Hortaleza

De la porra al acordeón

Señores mayores bailando en el centro de Bucaramanga
Mayores bailan en el centro Bucaramanga al son de la música de Marco. Foto: I. M.

Es viernes, ha anochecido y la música se oye desde la calle. Los juerguistas son añejos pero muy activos. Bailan boleros, merengues, pasodobles. Un-dos-tres, un-dos. Marco pone la música en directo. Opositó para policía, pero desde hace tres semanas es acordeonista.

El ritmo invade el reinado de Justo Rey, presidente del centro de mayores de Bucaramanga.
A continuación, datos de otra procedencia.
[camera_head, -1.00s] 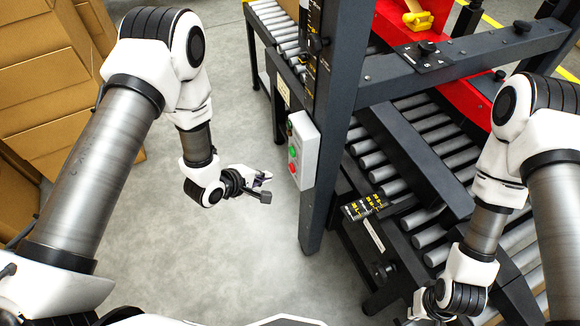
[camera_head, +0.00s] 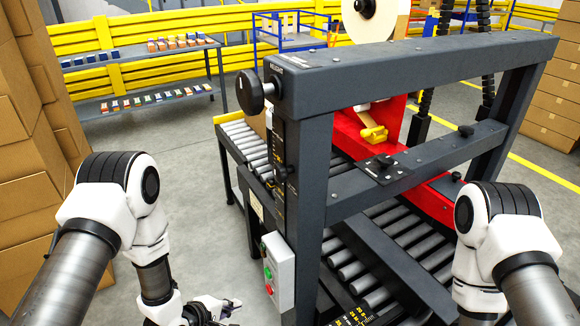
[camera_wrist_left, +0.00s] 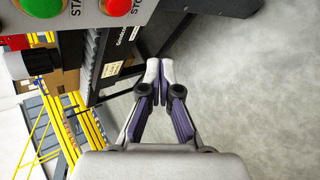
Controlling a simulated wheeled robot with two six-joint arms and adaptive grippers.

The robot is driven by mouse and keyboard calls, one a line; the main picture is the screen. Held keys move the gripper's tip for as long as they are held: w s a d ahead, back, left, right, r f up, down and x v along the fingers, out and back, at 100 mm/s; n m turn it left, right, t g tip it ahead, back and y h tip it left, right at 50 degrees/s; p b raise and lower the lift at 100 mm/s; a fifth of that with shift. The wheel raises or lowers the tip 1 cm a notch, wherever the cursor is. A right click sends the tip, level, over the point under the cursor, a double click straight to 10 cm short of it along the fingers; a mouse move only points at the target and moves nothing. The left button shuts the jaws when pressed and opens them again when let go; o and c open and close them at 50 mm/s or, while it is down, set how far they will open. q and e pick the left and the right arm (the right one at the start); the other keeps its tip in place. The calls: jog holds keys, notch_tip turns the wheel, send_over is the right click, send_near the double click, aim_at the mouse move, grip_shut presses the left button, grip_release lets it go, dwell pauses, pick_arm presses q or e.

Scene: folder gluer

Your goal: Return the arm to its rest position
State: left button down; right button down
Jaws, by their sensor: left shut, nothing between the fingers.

Doce años en el poder, ahora nuevamente reelegido. «Ven, tómate algo», dice. Me dirige a una barra, en un lateral desde donde se domina toda la pista. Marco sigue tocando y los cuerpos maduros por los años se deslizan por el suelo de piedra. Sortean las tres columnas grises que se interponen en el camino.

Pido un café con la leche caliente. «Tu di que aquí hay gente muy buena», explica Justo. «Di que Antonio y Pilar [de la cafetería] son muy buenos». «Pero tómate el café». La bebida sigue ardiendo, pero Rey manda y me abraso la lengua.

La gente sigue bailando. Otros se sientan alrededor de la pista. Hay miradas curiosas pero nadie me saca a bailar. Marco me salva, decide hacer un descanso. Lleva desde las cinco de la tarde tocando. Pone dos sevillanas para que se reproduzcan automáticamente. Pero como si del juego de las sillas se tratara, todos los mayores corren a coger una. Tan sólo una pareja se queda en pie preparada para las sevillanas.

Marco pide una fanta de naranja. Su padre era acordeonista y, desde los doce años, le ayudaba en las fiestas del pueblo. Él se encargaba del teclado. Ahora tiene 27. «Aquí soy el más joven», bromea. Lleva dos años tocando el teclado en Bucaramanga. «He aprendido lo poco que me enseñó mi padre y de oído. Y llevo tres semanas aprendiendo a tocar el acordeón». Aclara que se ha decidido por este instrumento porque su familia paterna lo ha tocado siempre.

Tres semanas, pero en el centro están muy contentos. Una señora vestida de rojo me asegura después que «toca de maravilla. Es amable, cariñoso, lo que le pidas… puedes ponerle por las nubes. Y no tengo nada con él». Marco explica que lleva la base rítmica grabada con el teclado: «Pongo el punch-punch-puch y voy haciendo el acompañamiento con el acordeón».

Se han acabado las sevillanas y se oye de fondo «¡O-tra!, ¡O-tra!».

—Parece que te reclaman

—Es que pongo dos de descanso, sino se tiran….

Antes de volver, Marco habla un poco más. «Lo triste es que aquí las personas mayores están como olvidadas y son ellos mismos los que tienen que costear esto».

Recuerda cómo empezó hace dos años. Tras hacer una FP en mecánica, no podía trabajar 10 horas diarias en el taller y, a la vez, estudiar e ir al gimnasio para prepararse las pruebas de la Policía. Dejó el taller y comenzó a tocar en el centro de mayores porque eso sí podía compaginarlo. Vive con su madre en Vallecas. Saca 30 euros cada vez que toca. «Si le gusta con mi música bailar, no se olvide de colaborar», rezan dos carteles en la esquina donde toca.

«La gente de aquí es lo mejor. Hay gente que, la pobre, ves que no tiene medios económicos para ayudarte, pero te aporta lo que puede. Pero también ves a gente que puede y le sobra pero no quiere, quiere venir aquí a costa de los demás. Pero ves que la gente se anima y eso esta muy bien».

—¿Alguna vez ha pasado algo raro?

—No… la gente es bastante civilizada. Nunca he tenido problemas de que se quieran pegar –Me río. Quizá no se refería a ellos, pero no me imagino a los viejitos pegándose.

No hay música, los mayores no saben qué hacer. Una señora se acerca a Marco.

—¿Sabes la canción Simoney?

—No…

— Es muy bonita, a ver si la puedes aprender.

—Luego la buscaré en internet. ¿Simoney? Pero, ¿qué es?

— Como un bolero… «Simoneeeyy…tiro-rirooo». Es antigua…

— No pasa nada.

Marco vuelve a su sitio. Detrás de un pequeño cesto y con el acordeón encima. La música vuelve a sonar.